The new design for the David M. Rubenstein Forum at the University of Chicago fits the campus hand in glove. The project, designed by Diller Scofidio + Renfro, will include a tower that offers views of Lake Michigan and echoes the transept tower of nearby Rockefeller Chapel. As a quasi-convention center for the university, the Rubenstein Forum promises to be a hub of intellectual life in Chicago.
It is not the first time, though, that a design like this has been pitched for the university. However inadvertently, the DS+R design resembles another proposal for the campus—a draft project that was eventually revised. While the resemblance between two draft renderings is hardly consequential, this one comes as a surprise, given the nature of the projects and the history between the firms.
Back in 2007, the University of Chicago picked Tod Williams Billie Tsien Architects to design its Reva and David Logan Center for Creative and Performing Arts. The final Logan Center, which was completed in 2012, looks nothing like the Diller Scofidio + Renfro design for the Rubenstein Forum.

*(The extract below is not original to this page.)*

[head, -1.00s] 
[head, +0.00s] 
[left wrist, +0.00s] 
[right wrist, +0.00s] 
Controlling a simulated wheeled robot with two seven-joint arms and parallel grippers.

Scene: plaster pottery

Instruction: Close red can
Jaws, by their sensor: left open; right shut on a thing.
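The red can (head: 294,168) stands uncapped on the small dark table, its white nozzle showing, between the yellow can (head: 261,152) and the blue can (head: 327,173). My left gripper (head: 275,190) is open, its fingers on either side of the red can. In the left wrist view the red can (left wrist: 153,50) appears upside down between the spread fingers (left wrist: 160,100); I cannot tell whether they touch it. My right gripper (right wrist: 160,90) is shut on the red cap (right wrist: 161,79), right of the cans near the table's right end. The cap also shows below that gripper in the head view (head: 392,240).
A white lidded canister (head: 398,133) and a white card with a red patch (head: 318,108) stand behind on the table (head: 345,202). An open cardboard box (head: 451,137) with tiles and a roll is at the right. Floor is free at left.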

But one of the first drafts pitched by Tod Williams Billie Tsien Architects bears a bunch of the same features: stack-of-boxes concept, tower with cantilevered forum, even the same prioritized views.
Now, it’s important to highlight the many differences that emerge right off the bat. The massing and ratios for the various program spaces (the boxes) don’t match up. The Tod Williams Billie Tsien Architects design (on the right), reads like a low-slung center with a perpendicular tower—at least at the angle demonstrated by the rendering. On the other hand, the Diller Scofidio + Renfro (right) emphasizes the jumble of spaces. And, needless to say, the final design for the Logan Center is a totally different creature: built with limestone bricks as a call-out to Frank Lloyd Wright’s Robie House, which is also part of the University of Chicago’s campus.

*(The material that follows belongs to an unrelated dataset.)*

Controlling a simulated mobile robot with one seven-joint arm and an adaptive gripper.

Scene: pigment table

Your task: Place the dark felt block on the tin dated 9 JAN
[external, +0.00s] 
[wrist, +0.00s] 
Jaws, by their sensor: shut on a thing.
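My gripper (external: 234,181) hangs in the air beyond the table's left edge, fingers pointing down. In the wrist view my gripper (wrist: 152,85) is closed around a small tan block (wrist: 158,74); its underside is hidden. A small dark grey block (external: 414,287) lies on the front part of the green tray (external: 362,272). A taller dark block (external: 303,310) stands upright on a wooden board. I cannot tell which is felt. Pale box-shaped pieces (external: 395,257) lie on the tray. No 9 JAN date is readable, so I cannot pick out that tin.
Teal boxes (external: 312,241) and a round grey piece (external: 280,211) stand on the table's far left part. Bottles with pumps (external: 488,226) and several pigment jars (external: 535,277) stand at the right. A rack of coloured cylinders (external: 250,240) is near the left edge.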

Nevertheless: The preliminary designs do look an awful lot alike. The tortured history between these firms suggests that a resemblance is something that these firms would rather avoid. The firms compete for work, of course: Both are among the handful of the most prominent architecture firms working in New York (and the world). Both firms are centered around architect couples: Elizabeth Diller and Ricardo Scofidio, and Tod Williams and Billie Tsien. And the couples used to be friends, according to The New York Times, until DS+R recommended that the Museum of Modern Art take a wrecking ball to the former American Folk Art Museum, a design by Williams and Tsien.
That decision by MoMA and DS+R to demolish the Folk Art Museum—a jewelbox and, at that point, the most important extant work by Tod Williams Billie Tsien Architects—provoked a stinging response from critics, academics, and architects. “As architects, we must be optimists,” Williams and Tsien said in a statement at the time. “So we look to the future and we move on.” It’s hard to imagine that it’s so simple.
Here is the part of the story where everyone involved in the Rubenstein Forum says that there is nothing to see:
“We developed the design for the Rubenstein Forum from the central program of the building, and which is based on a concept of ‘progressive retreat,’” Marissa Glauberman, spokesperson for Diller Scofidio + Renfro, tells CityLab in an email. “The cantilevered academic conference space at the top of the Rubenstein Forum represents the culmination of this concept, and is designed to take advantage of the views of Lake Michigan and provide a visual connection to the heart of the University of Chicago’s main quad.”
Tod Williams Billie Tsien Architects did not respond to a request for comment.
“The exciting design for the Rubenstein Forum shows a thorough understanding of the University's need for a flexible space for intellectual and educational exchange, while offering beautiful views of campus, the neighborhood, Lake Michigan and downtown Chicago,” says University of Chicago spokesman Jeremy Manier. “The University is looking forward to continuing our work with DS+R on this important project.”
As the university should be! To this eye, though, the new design pays homage to the past design—and that’s probably the last thing the architects had in mind.